> _What you should do_
Omit all pictures. Quote the lines from the one with "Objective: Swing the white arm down" through the end of the listing below, exactly as they appear.

> _Supplied data_
········
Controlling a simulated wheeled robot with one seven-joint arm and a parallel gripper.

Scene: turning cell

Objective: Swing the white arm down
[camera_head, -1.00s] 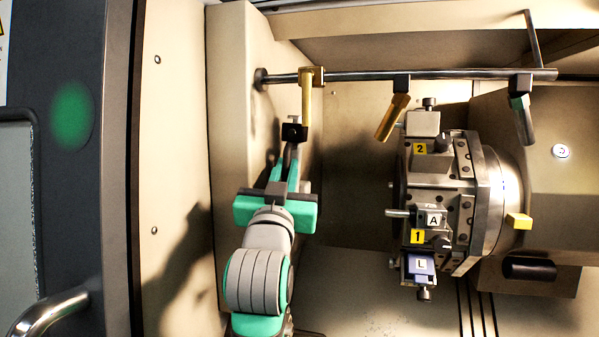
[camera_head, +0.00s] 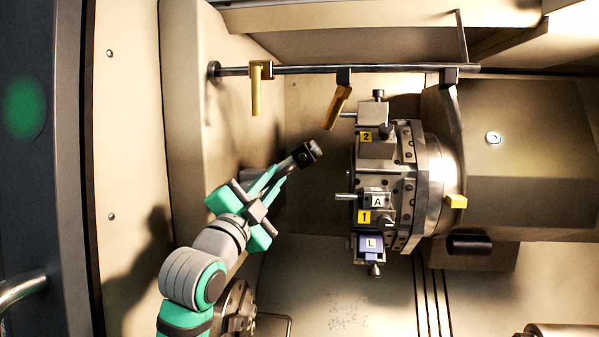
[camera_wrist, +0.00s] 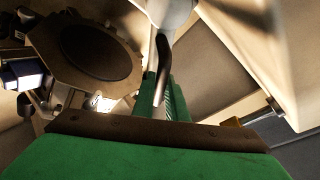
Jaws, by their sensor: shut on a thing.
········
> _Answer_
Objective: Swing the white arm down
[camera_head, -1.00s] 
[camera_head, +0.00s] 
[camera_wrist, +0.00s] 
Jaws, by their sensor: shut on a thing.

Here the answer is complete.